An example of the importance people attach to names is available in the present row about Mencap, the Royal Society for Mentally Handicapped Children and Adults, chaired by Brian Rix (now Lord Rix of Whitehall), the comedy actor. Rix is in serious trouble from People First, a ‘national network of support groups’, after an advertising campaign which has prompted a campaign of leaflets and letters of complaint to MPs. Rix’s crime was to use the expression ‘mental handicap’, now found offensive and insulting because it emphasises the limitations of people so afflicted rather than glorifying their achievements. The Department of Health announced last June that it was stopping use of the term ‘mental handicap’ in response to such lobbying. It now refers to ‘people with learning disabilities’. Even this may be judged too hurtful, eventually. In the United States they prefer the phrase ‘intellectually challenged’.
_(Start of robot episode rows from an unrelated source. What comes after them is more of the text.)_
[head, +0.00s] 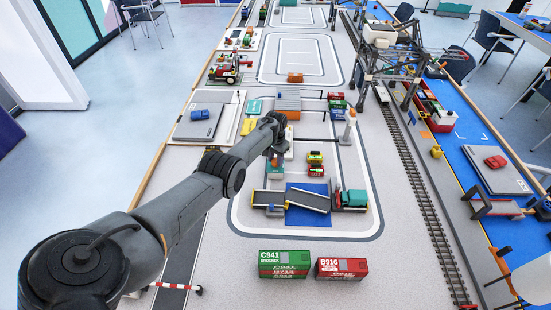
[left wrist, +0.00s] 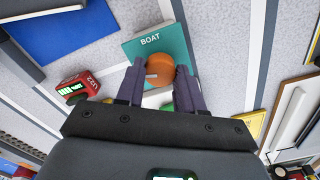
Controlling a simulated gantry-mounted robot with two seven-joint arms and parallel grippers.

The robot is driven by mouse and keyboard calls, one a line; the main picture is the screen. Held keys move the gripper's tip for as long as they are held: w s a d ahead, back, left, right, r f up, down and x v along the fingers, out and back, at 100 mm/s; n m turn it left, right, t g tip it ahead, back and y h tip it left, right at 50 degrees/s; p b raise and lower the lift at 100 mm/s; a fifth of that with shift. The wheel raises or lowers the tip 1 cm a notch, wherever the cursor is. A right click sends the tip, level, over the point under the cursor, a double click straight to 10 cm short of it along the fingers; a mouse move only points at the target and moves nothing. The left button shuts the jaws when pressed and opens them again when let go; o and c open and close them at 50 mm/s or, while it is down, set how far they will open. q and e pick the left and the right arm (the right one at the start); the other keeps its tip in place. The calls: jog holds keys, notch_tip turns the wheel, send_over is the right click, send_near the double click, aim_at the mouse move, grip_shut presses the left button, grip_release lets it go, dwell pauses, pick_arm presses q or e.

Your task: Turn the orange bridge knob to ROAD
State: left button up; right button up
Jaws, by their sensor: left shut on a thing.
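The orange bridge knob (left wrist: 160,68) sits on a teal panel (left wrist: 148,45) in the left wrist view. The word BOAT is printed on the panel beyond the knob. A small pale mark shows on the knob's left part. My left gripper (left wrist: 158,84) has its two dark fingers on either side of the knob and is shut on it. The lower part of the panel and any other label are hidden by the gripper. In the head view my left arm reaches over the layout, with the gripper (head: 277,152) at the small teal panel. My right gripper is not in view.
A red block with a green display (left wrist: 78,88) lies left of the panel. In the head view, a grey bridge ramp (head: 307,200) stands over a blue patch nearby. Green (head: 284,264) and red (head: 341,268) containers stand at the front. A gantry crane (head: 390,65) straddles the rails at right.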

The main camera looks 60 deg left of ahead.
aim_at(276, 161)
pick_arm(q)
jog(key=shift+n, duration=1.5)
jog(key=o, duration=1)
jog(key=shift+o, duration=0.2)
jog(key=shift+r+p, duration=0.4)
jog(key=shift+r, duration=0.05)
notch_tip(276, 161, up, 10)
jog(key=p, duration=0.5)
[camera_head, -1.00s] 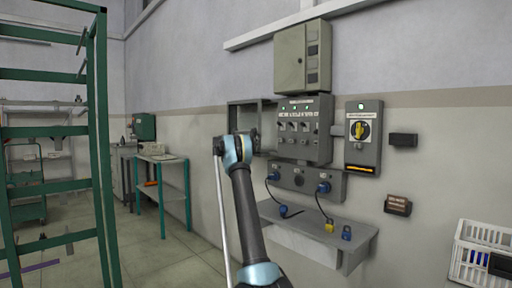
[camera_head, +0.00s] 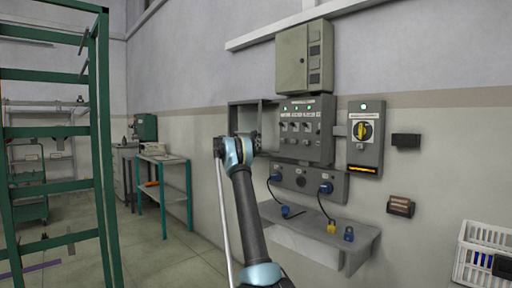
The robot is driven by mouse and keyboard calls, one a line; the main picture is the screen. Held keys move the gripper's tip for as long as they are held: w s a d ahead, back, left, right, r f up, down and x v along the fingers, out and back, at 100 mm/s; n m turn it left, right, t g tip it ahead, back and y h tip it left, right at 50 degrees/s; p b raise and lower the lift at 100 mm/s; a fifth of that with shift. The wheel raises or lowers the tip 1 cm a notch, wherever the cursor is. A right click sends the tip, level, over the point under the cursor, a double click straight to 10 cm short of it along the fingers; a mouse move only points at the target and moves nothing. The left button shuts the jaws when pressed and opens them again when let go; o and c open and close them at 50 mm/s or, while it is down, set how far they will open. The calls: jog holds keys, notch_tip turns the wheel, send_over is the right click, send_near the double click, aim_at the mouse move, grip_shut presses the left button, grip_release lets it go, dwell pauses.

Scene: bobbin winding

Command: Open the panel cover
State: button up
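My gripper (camera_head: 254,143) is dark and small, at the panel's lower left edge in front of the frame. My own wrist partly hides it, so its fingers and any contact are unclear.
A closed beige cabinet (camera_head: 304,56) is above the panel. A switch box with a yellow knob (camera_head: 364,139) is to the right. Blue plugs and cables hang over a grey shelf (camera_head: 350,248) below. A green rack (camera_head: 104,150) stands at left; a white crate (camera_head: 486,257) is at lower right.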

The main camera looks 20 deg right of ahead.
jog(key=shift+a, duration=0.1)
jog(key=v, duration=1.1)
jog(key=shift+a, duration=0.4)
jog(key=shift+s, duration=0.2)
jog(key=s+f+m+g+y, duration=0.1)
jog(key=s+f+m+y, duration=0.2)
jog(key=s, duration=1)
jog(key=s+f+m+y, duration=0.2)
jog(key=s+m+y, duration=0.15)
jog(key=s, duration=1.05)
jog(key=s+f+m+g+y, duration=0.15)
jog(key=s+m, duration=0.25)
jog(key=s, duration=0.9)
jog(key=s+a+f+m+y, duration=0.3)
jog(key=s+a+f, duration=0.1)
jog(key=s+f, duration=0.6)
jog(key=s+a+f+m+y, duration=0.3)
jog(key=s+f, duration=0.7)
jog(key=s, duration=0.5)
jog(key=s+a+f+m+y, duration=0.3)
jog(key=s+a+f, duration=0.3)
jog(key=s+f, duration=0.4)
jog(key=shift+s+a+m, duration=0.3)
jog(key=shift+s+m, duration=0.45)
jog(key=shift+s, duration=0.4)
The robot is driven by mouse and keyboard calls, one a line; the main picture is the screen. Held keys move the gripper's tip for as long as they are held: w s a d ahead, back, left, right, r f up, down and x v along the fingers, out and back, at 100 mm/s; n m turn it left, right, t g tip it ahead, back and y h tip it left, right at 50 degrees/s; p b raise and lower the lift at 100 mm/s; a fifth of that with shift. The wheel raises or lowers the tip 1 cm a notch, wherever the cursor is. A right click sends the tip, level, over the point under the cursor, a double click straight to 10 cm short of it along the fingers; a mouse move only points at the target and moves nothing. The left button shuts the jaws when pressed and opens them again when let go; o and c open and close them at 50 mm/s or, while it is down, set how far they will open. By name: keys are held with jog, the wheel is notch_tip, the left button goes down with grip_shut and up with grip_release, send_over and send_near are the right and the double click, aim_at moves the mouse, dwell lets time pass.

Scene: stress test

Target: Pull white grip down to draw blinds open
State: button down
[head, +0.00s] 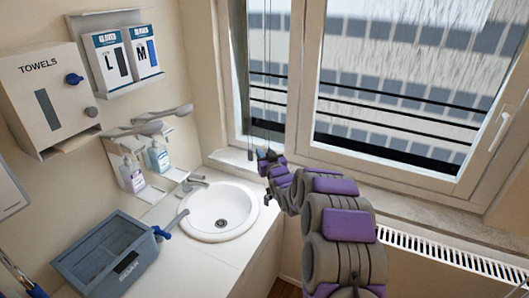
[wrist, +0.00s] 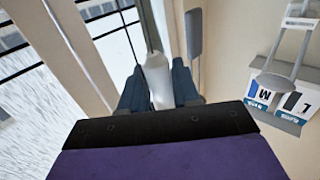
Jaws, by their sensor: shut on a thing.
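The white grip (wrist: 157,82) is between the dark blue fingers of my gripper (wrist: 158,92) in the wrist view, and the gripper is shut on it. A thin cord (wrist: 150,25) runs from the end of the grip along the window frame. In the head view my gripper (head: 268,156) is at the left part of the window, above the sill, by the hanging cords (head: 267,80). The white grip cannot be made out there. No lowered blind slats are clear in either view.
A grey elongated piece (wrist: 194,33) hangs beside the grip. The window sill (head: 232,157), round sink (head: 218,212) and faucet (head: 195,182) lie below and left of my gripper. A blue-grey box (head: 110,255) stands on the counter. A window handle (head: 500,130) is at right.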

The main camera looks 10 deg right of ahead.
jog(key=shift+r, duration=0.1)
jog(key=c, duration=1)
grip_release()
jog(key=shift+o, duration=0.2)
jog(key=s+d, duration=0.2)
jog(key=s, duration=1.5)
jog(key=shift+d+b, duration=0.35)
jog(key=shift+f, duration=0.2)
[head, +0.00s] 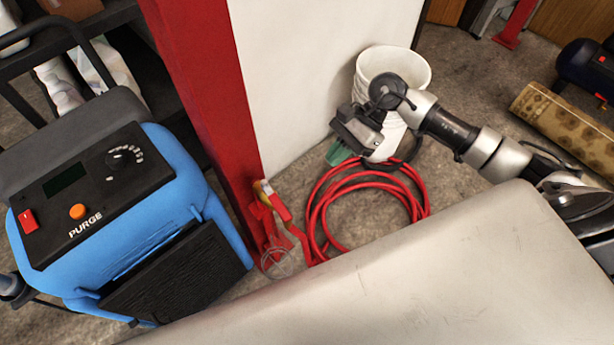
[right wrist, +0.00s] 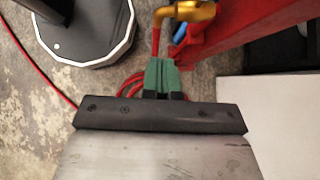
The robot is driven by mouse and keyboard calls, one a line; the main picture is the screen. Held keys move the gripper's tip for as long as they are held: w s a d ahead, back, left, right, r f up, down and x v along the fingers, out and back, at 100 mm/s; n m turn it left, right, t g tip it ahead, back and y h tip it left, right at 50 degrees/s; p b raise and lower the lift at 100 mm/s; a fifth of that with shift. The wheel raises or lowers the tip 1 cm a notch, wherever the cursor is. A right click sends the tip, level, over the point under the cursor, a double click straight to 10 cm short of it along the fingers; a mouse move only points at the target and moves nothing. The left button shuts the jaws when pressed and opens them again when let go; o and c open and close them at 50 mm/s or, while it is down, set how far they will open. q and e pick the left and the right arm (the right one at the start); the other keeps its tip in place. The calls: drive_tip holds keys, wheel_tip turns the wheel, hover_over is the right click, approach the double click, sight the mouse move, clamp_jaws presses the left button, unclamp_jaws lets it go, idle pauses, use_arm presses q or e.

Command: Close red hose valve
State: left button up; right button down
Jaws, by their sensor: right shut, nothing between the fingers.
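A hose valve with a red handle (head: 279,207) and a yellow-brass fitting (head: 263,188) sits low beside the red post, left of the coiled red hose (head: 420,190). The brass fitting (right wrist: 190,11) shows at the top edge of the right wrist view, with a red hose dropping from it and a small blue part beside it. My right gripper (head: 339,154) has green fingers and is shut and empty. It is right of the valve in the head view, apart from it, in front of the white bucket. Its fingertips (right wrist: 161,62) also show below the fitting in the wrist view. My left gripper is not in view.
The red post (head: 205,80) and white wall panel (head: 300,70) stand behind the valve. A blue machine marked PURGE (head: 195,195) stands left. A white bucket (head: 415,62) is behind my right gripper. A rolled rug (head: 565,120) lies at right. Bare floor shows between.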

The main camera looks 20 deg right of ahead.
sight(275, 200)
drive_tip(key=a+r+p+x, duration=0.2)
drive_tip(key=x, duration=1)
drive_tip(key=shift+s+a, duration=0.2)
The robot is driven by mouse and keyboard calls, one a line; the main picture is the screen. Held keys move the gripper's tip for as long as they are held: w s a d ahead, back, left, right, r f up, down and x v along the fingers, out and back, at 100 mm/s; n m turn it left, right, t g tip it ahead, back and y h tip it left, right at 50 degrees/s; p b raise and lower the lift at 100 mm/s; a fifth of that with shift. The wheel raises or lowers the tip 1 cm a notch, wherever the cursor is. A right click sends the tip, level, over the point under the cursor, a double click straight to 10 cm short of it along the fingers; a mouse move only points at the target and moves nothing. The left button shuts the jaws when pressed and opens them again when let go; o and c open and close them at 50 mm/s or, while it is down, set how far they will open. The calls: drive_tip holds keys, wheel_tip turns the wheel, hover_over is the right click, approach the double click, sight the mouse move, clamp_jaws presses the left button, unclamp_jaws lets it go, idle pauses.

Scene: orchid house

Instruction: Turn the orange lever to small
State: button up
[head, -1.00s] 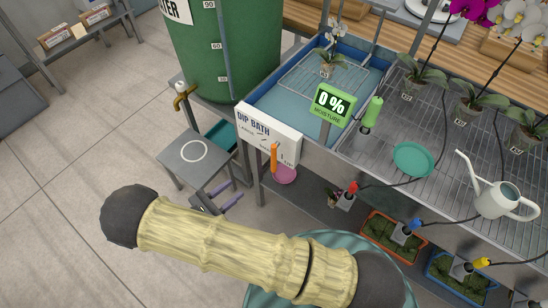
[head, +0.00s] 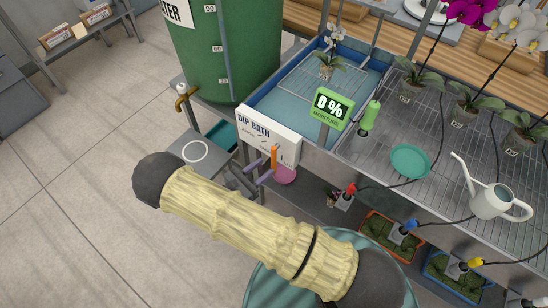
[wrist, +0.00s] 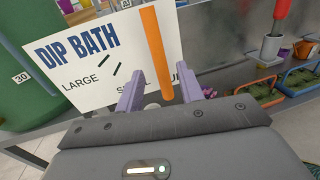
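The orange lever (head: 274,158) is on the white dip bath panel (head: 254,134) at the front of the blue tank. In the wrist view the lever (wrist: 155,48) stands nearly upright, its top tilted a little left. The panel (wrist: 80,70) reads LARGE left of the lever; the lettering behind and right of it is partly hidden. Two short dark marks lie between LARGE and the lever. My gripper (wrist: 160,90) is open, with its two lilac fingers apart on either side of the lever in the wrist view. In the head view my gripper (head: 258,167) is close to the lever; contact is unclear.
A grey stool (head: 207,151) and a green water tank (head: 225,60) stand to the left. The wire bench (head: 445,140) at right holds orchids, a teal saucer (head: 410,160) and a watering can (head: 490,200). Open floor lies at left.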

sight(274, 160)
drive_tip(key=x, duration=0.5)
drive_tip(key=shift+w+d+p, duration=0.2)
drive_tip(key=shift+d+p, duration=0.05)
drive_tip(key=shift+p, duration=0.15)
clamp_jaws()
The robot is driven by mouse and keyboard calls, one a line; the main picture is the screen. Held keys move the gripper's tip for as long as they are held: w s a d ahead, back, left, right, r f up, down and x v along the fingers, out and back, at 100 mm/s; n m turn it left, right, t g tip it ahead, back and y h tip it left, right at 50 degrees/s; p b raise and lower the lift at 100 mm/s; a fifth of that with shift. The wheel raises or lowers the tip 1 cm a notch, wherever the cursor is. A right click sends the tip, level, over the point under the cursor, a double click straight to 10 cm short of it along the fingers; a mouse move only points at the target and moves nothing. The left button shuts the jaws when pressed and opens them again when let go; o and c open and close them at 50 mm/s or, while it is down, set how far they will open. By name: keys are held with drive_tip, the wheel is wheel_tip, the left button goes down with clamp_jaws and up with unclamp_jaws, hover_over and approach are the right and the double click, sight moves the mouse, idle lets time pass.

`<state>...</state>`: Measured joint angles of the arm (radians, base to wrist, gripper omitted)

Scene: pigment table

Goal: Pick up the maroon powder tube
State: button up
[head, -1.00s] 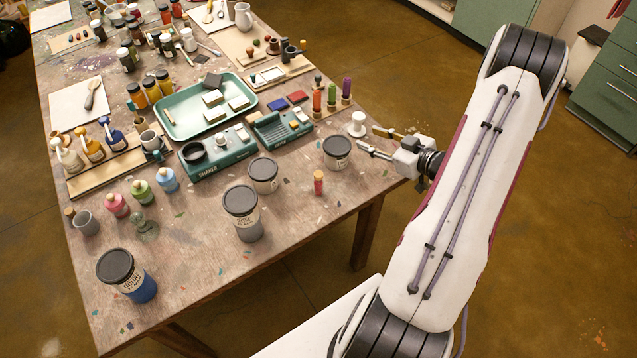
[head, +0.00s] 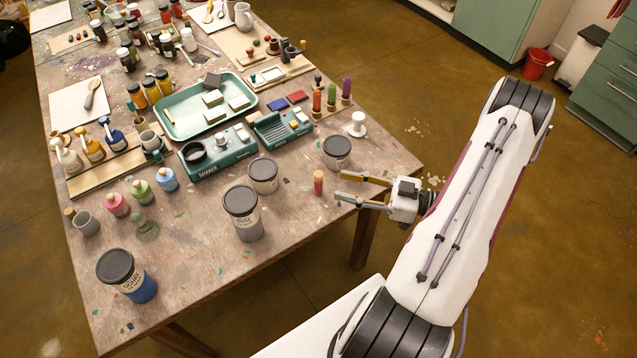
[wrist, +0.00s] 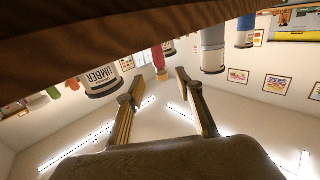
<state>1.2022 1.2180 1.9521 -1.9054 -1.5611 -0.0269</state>
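The maroon powder tube (head: 318,184) is a small red tube with a lighter cap. It stands upright near the right front edge of the table. My gripper (head: 341,185) is open and empty. Its fingers point left at the tube, with the tips a little to the right of it and apart from it. In the wrist view, which is upside down, the red tube (wrist: 161,66) shows beyond and between the two fingertips of my gripper (wrist: 160,80).
A dark-lidded jar (head: 337,152) stands just behind the gripper's path; the wrist view shows an umber-labelled jar (wrist: 99,78). More lidded jars (head: 264,175), (head: 242,212) stand left of the tube. A white spool-like piece (head: 357,125) is farther back. The tabletop in front of the tube is clear.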

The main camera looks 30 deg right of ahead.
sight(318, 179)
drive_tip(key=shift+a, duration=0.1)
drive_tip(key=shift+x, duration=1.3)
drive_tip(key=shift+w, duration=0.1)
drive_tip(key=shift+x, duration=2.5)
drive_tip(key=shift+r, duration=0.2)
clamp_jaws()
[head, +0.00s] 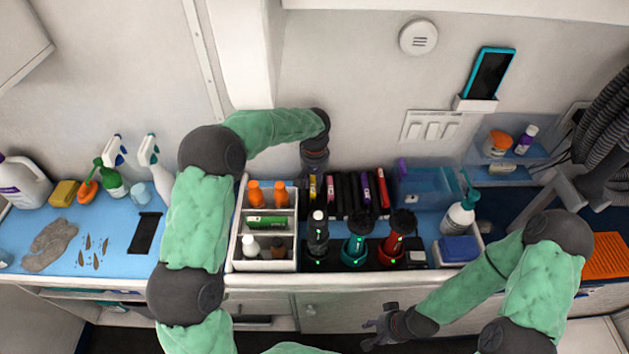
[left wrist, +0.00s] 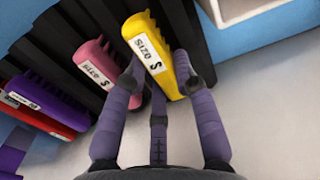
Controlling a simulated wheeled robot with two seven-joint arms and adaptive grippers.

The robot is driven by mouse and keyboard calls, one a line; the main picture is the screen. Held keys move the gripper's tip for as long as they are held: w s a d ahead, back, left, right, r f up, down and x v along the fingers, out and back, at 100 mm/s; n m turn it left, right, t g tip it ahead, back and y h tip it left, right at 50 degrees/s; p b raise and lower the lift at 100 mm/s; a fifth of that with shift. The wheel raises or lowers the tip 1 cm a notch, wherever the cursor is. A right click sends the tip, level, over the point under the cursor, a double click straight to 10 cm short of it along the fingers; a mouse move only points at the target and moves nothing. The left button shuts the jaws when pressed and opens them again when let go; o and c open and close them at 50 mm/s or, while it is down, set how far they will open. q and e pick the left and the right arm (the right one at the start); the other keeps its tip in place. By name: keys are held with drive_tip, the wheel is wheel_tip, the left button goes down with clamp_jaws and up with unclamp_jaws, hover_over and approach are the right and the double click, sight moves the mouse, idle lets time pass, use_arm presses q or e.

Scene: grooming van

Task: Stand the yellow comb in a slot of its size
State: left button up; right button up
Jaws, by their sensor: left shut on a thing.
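The yellow comb (head: 313,187), labelled "SIZE S", stands at the left end of the black slotted rack (head: 347,205). My left gripper (head: 315,160) is above it; in the left wrist view its fingers (left wrist: 160,82) are shut on the yellow comb (left wrist: 158,60). The comb is beside the rack's black dividers (left wrist: 70,28); how deep it sits is hidden. A pink comb (left wrist: 96,72), also labelled "SIZE S", stands one place over. My right gripper (head: 378,325) is open and empty, low in front of the counter.
Purple (head: 366,190) and red (head: 383,188) combs stand farther right in the rack. A white caddy (head: 237,225) with bottles is left of it. Clippers (head: 357,245) stand in front. A blue translucent bin (head: 428,185) is to the right.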

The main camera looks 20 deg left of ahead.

I have little interest in Mencap, finding Rix’s manners odious ever since he yelled at me for some politically incorrect usage or other. But I have a great interest in the English language. The expression ‘mental handicap’ itself always struck me as a ‘politically correct’ euphemism, obfuscating as it does the real distinction between various degrees of this affliction. Just as ‘oldie’ covers what Shakespeare described as the ‘fair round belly’ of middle age as well as the ‘lean and slipper’d pantaloon’ and the second childishness and mere oblivion, so ‘mental handicap’ covers at least three degrees of what may still be known in the jargon of the caring professions as the Jolliffe Brigade or NFMS (‘Not Fit for Military Service’). There is no politically correct distinction between these categories, which are identified in the hurtful, unsanitised English of the common man as loonies, dafties and thickos. Use of these expressions will no doubt soon carry a fine, but at least those who still dare to use them know what is being talked about.

Rix’s point, as I understand it, is that nobody is going to cough up in support of a charity for ‘people with learning disabilities’, let alone for the ‘intellectually challenged’, whereas Mentally Handicapped Children and Adults pull in (according to the Sunday Times) £50m a year. I take his point, but I would respond more generously to even plainer English. ‘Pity the poor simpleton.’ But I suppose he knows his own business.